Using the records below, copy out exactly the line that contains "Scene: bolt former" and every line that follows it, up to and including the last, and no others.

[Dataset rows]
-- Begin --
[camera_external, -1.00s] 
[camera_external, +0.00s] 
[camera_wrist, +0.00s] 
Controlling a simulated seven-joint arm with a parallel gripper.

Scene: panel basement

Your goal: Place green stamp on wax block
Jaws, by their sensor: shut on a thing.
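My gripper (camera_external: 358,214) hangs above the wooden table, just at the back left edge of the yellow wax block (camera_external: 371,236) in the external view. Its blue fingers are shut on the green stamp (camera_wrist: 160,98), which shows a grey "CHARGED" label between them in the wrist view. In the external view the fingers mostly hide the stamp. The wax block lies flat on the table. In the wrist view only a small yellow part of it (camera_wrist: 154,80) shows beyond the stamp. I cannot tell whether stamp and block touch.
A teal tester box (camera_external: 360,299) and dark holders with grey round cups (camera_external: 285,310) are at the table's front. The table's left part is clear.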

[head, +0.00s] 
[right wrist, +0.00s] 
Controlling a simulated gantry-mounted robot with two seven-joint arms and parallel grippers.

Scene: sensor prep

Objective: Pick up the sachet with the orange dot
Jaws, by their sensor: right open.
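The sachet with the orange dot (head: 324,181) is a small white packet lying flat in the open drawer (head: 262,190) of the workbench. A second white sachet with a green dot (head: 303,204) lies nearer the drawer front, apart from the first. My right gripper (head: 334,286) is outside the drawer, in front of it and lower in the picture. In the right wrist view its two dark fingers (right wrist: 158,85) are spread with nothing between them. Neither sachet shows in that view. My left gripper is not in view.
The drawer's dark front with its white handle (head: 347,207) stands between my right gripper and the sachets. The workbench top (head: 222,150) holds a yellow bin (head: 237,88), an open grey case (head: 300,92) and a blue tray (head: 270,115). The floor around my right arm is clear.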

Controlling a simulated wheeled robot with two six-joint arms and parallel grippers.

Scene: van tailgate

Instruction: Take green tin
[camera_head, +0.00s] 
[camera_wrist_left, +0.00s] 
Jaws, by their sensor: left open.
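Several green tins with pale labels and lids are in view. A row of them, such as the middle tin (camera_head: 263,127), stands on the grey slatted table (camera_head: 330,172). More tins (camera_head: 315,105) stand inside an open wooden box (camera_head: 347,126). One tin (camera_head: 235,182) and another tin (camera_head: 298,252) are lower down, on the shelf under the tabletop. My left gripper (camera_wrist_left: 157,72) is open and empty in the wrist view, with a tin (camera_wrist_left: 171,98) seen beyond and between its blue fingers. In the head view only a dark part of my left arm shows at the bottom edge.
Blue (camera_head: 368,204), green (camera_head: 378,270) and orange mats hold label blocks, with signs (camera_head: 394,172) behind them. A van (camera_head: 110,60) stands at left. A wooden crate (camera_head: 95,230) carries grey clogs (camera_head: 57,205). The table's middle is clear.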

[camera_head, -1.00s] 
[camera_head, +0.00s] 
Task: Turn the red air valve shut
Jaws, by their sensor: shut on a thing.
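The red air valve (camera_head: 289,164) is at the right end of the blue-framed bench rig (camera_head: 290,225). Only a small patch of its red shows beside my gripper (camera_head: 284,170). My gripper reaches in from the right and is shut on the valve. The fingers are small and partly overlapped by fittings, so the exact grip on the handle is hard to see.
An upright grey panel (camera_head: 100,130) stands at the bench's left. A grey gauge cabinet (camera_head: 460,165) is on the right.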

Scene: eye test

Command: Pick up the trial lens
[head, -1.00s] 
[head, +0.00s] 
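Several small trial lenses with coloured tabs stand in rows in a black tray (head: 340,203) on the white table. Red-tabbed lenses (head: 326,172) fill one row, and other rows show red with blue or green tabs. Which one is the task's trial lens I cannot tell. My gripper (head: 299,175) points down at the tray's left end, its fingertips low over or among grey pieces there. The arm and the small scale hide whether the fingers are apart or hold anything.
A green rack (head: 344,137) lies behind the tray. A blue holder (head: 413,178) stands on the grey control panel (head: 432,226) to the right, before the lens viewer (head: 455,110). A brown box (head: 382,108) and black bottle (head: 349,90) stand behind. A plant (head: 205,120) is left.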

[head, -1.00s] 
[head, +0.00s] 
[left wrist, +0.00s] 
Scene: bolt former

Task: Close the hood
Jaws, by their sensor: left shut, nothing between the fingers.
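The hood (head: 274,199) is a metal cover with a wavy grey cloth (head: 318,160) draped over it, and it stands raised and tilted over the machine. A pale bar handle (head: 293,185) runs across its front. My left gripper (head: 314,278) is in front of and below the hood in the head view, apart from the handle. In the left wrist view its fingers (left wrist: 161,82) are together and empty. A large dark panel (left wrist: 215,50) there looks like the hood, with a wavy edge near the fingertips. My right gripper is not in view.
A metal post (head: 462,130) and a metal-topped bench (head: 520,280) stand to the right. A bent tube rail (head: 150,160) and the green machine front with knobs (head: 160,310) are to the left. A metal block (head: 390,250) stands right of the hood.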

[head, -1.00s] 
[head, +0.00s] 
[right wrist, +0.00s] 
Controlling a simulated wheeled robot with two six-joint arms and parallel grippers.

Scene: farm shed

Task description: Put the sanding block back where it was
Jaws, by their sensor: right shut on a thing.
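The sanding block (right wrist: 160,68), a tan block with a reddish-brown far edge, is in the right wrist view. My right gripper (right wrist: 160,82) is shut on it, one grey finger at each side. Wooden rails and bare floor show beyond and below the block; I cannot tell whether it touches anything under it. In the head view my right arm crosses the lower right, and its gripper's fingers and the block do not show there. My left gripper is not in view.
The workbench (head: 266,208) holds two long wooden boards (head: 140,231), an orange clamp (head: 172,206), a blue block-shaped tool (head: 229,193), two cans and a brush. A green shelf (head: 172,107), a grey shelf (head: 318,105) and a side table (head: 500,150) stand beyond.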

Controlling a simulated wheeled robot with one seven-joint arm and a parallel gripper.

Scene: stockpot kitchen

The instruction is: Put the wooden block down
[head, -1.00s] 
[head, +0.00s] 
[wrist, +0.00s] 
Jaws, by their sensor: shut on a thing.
-- End --
Response below
Scene: bolt former

Task: Close the hood
Jaws, by their sensor: left shut, nothing between the fingers.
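The hood (head: 274,199) is a metal cover with a wavy grey cloth (head: 318,160) draped over it, and it stands raised and tilted over the machine. A pale bar handle (head: 293,185) runs across its front. My left gripper (head: 314,278) is in front of and below the hood in the head view, apart from the handle. In the left wrist view its fingers (left wrist: 161,82) are together and empty. A large dark panel (left wrist: 215,50) there looks like the hood, with a wavy edge near the fingertips. My right gripper is not in view.
A metal post (head: 462,130) and a metal-topped bench (head: 520,280) stand to the right. A bent tube rail (head: 150,160) and the green machine front with knobs (head: 160,310) are to the left. A metal block (head: 390,250) stands right of the hood.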

[head, -1.00s] 
[head, +0.00s] 
[right wrist, +0.00s] 
Controlling a simulated wheeled robot with two six-joint arms and parallel grippers.

Scene: farm shed

Task description: Put the sanding block back where it was
Jaws, by their sensor: right shut on a thing.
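The sanding block (right wrist: 160,68), a tan block with a reddish-brown far edge, is in the right wrist view. My right gripper (right wrist: 160,82) is shut on it, one grey finger at each side. Wooden rails and bare floor show beyond and below the block; I cannot tell whether it touches anything under it. In the head view my right arm crosses the lower right, and its gripper's fingers and the block do not show there. My left gripper is not in view.
The workbench (head: 266,208) holds two long wooden boards (head: 140,231), an orange clamp (head: 172,206), a blue block-shaped tool (head: 229,193), two cans and a brush. A green shelf (head: 172,107), a grey shelf (head: 318,105) and a side table (head: 500,150) stand beyond.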

Controlling a simulated wheeled robot with one seven-joint arm and a parallel gripper.

Scene: stockpot kitchen

The instruction is: Put the wooden block down
[head, -1.00s] 
[head, +0.00s] 
[wrist, +0.00s] 
Jaws, by their sensor: shut on a thing.

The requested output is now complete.